He added: “I haven’t found any fundamental physics reason why this can’t be done.”
Still, Woskov acknowledged that there remain significant engineering challenges to proving the technology can live up to its promise.
For example, it’s unclear whether the lasers will be as effective deep below ground, where there’s much greater atmospheric pressure, as they are at the surface. It also remains to be seen how easy or difficult it will be to remove the vaporized rock from the boreholes, how injected water will react with the hot rocks at such depths, and whether the resulting “supercritical fluid” will retain its ability to create efficient energy once it reaches the surface.
There are other larger concerns.
Previous efforts that relied on deep boreholes to produce geothermal energy ended after the drilling appeared to trigger seismic activity, in ways similar to how hydraulic fracking for natural gas has resulted in tremors.
After a 5.4-magnitude earthquake struck the South Korea city of Pohang in 2017, a government panel there determined that the likely cause was the result of fluid injected at high pressure into boreholes.
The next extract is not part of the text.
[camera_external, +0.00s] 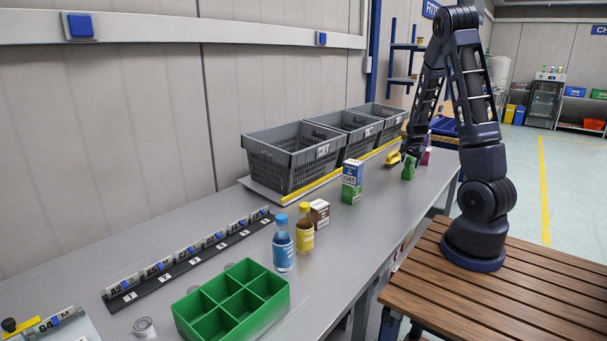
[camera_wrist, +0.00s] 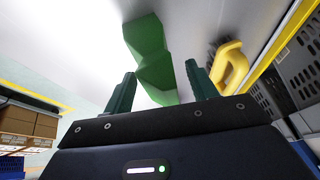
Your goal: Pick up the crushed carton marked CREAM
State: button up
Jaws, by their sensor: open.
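In the wrist view the green carton (camera_wrist: 148,45) has a bent, creased shape and lies ahead of and between the two fingers. My gripper (camera_external: 411,158) is low over the bench beside the green carton; the external view does not show the gap clearly. In the wrist view my gripper (camera_wrist: 160,70) has its fingers apart, with nothing clamped.
A yellow object (camera_external: 393,158) lies close left of the carton, and a magenta item (camera_external: 425,157) stands behind it. An OAT carton (camera_external: 352,182) stands nearer. Grey crates (camera_external: 283,170) line the wall. Bottles (camera_external: 283,245) and a green divided tray (camera_external: 187,327) are farther forward.

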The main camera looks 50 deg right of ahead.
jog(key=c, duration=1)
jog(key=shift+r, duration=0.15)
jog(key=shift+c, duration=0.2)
The panel found the pressure sparked tremors that destabilized nearby faults, eventually leading to the 2017 earthquake — the second largest in South Korean history — which injured 135 people and caused an estimated $290 million in damage. The plant was eventually dismantled.
Earthquakes have been linked to geothermal plants elsewhere, including a 3.4-magnitude quake after fluids were injected into the ground at a similar facility in Basel, Switzerland, in 2006. That plant was also shut down.
“New technologies that may enable deep drilling are exciting, but they will likely encounter surprises as they go deeper than we have been before,” said William Ellsworth, a seismologist who studies earthquakes at Stanford University.
Others have raised concerns about the potential for ground water to be polluted, as has occurred with fracking. There’s the possibility that arsenic, mercury, and iron, as well as different salts, could be elevated from deep below ground and infiltrate drinking water supplies.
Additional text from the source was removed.